テレビ番組などでも、涙、涙のシーンのBGMで使われることが多いようです。

――ギネスブックでは、「世界で一番難しい楽器」と書かれ、「いじわるな楽器」とも呼ばれていますね

どなたが登録されたんですかね……。個人的な意見ですが、どの楽器も等しく難しいですよ。良い演奏をするために、それぞれの奏者が苦悩しながら、試行錯誤して、自分の楽器と向き合っていますから。オーボエが特別難しいとは思っていません。ただ、先ほどお話ししたリードがやっかいであること、メンテナンスが大変であるため、アマチュアの方にはハードルが高いとは感じています。

「いじわるな楽器」と呼ばれるのは、チューニング(調律=音程を合わせること)も関係していると思います。演奏の前には、オーボエ奏者が一音を長く吹き、これを基準に他の楽器が音程を合わせていきます。

なぜ、オーボエがチューニングの基準音を務めるのか。それは、チューニングメーター(音程を計測する機械)が無かった時代の名残なのですが、オーボエは管が細く、最初に楽器が温まり、他の管楽器よりも演奏ピッチ(音程)に早く到達するため、そして、構造上、楽器の抜き差しで音程を変えにくいからです。
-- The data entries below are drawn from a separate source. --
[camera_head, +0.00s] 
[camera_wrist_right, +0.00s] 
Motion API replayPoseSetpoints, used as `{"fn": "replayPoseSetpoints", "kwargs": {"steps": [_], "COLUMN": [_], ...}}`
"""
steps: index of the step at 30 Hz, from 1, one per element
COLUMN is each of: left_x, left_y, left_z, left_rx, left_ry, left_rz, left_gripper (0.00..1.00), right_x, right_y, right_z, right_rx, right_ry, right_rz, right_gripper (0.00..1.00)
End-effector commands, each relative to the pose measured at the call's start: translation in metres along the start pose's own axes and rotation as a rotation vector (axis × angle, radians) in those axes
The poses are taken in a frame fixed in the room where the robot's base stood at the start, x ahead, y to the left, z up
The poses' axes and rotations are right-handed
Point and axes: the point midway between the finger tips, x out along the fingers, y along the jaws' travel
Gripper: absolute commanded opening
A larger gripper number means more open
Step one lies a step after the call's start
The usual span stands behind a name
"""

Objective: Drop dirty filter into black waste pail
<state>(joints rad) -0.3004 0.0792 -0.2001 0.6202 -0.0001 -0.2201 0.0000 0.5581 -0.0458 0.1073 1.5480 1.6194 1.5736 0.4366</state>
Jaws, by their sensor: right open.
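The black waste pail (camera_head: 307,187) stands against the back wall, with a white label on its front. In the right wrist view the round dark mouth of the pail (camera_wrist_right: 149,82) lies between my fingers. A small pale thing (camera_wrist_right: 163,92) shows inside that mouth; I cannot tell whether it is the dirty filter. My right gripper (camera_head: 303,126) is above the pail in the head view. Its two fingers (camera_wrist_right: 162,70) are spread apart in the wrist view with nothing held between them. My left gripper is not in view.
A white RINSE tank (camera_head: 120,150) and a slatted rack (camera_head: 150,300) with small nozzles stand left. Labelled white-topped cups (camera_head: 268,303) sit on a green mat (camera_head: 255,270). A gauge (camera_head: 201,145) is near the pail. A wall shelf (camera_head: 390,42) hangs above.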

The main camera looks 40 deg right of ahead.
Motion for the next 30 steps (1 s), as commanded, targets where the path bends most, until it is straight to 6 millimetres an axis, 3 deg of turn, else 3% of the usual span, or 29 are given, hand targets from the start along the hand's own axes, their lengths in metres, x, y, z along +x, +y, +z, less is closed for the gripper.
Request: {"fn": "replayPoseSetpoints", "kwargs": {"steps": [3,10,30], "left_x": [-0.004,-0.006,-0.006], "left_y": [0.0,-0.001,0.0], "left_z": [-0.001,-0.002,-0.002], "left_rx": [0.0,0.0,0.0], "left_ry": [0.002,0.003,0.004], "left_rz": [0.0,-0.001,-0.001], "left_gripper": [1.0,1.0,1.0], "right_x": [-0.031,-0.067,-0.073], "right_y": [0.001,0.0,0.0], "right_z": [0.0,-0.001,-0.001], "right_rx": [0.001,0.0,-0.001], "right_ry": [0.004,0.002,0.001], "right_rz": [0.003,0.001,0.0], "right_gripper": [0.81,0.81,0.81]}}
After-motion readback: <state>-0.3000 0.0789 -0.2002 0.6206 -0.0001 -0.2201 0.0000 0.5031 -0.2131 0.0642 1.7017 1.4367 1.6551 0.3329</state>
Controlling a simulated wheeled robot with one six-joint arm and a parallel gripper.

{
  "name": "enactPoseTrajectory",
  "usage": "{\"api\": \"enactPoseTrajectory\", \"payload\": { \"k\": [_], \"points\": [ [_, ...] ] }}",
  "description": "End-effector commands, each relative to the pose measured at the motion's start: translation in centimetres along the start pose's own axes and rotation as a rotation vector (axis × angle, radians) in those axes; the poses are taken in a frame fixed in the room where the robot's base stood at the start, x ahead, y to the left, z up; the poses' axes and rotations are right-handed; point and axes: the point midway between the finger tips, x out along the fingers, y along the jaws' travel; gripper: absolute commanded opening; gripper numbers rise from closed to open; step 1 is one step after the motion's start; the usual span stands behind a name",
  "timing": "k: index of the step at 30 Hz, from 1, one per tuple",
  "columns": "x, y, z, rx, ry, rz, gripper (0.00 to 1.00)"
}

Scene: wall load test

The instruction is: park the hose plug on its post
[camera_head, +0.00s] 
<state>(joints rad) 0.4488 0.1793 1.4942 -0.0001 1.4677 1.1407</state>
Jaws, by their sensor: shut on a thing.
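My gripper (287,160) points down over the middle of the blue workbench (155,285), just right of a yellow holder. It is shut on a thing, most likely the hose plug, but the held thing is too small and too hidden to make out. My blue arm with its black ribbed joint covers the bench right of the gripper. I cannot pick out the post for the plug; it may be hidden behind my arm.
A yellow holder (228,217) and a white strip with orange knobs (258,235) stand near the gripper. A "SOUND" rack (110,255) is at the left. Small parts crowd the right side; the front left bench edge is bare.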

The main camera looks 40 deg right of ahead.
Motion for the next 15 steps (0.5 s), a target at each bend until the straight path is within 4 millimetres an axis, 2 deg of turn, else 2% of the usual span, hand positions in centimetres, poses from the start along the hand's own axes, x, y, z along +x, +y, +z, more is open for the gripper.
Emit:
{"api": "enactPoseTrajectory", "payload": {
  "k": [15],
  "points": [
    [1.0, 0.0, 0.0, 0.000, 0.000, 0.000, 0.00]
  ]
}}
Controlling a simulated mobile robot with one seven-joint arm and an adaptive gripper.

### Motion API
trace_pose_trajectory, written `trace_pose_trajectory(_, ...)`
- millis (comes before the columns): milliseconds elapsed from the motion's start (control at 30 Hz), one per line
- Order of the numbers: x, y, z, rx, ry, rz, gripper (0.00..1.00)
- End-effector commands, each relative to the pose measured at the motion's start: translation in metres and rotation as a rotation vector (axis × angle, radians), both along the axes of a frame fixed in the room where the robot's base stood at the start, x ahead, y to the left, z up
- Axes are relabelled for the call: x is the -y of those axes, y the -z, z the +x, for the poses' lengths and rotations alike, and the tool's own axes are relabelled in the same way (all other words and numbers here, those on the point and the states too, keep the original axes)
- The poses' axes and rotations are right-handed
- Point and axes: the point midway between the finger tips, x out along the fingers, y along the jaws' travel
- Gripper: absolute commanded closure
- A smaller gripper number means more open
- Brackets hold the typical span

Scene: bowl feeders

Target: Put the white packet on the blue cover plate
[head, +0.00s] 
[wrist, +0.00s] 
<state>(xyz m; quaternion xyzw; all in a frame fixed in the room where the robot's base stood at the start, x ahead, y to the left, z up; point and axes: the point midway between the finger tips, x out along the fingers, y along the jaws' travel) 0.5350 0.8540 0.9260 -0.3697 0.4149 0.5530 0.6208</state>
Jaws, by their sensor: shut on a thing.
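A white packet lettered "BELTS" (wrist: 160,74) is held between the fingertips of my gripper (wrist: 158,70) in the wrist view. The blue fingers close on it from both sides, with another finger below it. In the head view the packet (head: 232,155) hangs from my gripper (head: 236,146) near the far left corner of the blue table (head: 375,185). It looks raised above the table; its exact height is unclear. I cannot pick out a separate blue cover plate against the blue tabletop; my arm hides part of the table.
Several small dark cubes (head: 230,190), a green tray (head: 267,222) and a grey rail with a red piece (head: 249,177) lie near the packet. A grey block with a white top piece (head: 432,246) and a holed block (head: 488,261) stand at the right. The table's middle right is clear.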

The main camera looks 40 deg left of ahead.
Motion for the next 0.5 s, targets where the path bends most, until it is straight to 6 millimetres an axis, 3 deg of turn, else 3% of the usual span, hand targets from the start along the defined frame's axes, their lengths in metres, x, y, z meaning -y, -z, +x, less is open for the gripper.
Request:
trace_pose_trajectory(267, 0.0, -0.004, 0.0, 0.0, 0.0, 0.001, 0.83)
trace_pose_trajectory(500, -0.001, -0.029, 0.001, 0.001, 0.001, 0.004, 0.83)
例えばクラリネットやトランペットは、管を抜き差しする部分で音程を上下させることができます。一方、オーボエは管の継ぎ目やリードを抜くと、いくつかの音の音程が修正不能にぶら下がったりしてしまいます。この融通の利かないところが「いじわるな楽器」と呼ばれるゆえんなのでしょう。

プロフィル

みやむら・かずひろ 1979年、兵庫・神戸市生まれ。2001年に東京藝術大学を卒業し、TKWOに入団。第3回高校生国際芸術コンクール、第69回日本音楽コンクールのオーボエ部門でともに1位を受賞した。アルバム「プロミネンス」(佼成出版社)、「マジック・オーボエ」(日本アコースティックレコーズ)をリリース。国内外のオーケストラの公演に客演首席奏者として参加し、昭和音楽大学、洗足学園音楽大学では非常勤講師を務める。ヤマハミュージックエンタテイメントホールディングスによる楽器擬人化プロジェクト「MusiClavies」において、登場人物・ルルのオーボエ・ダモーレの演奏を担当している。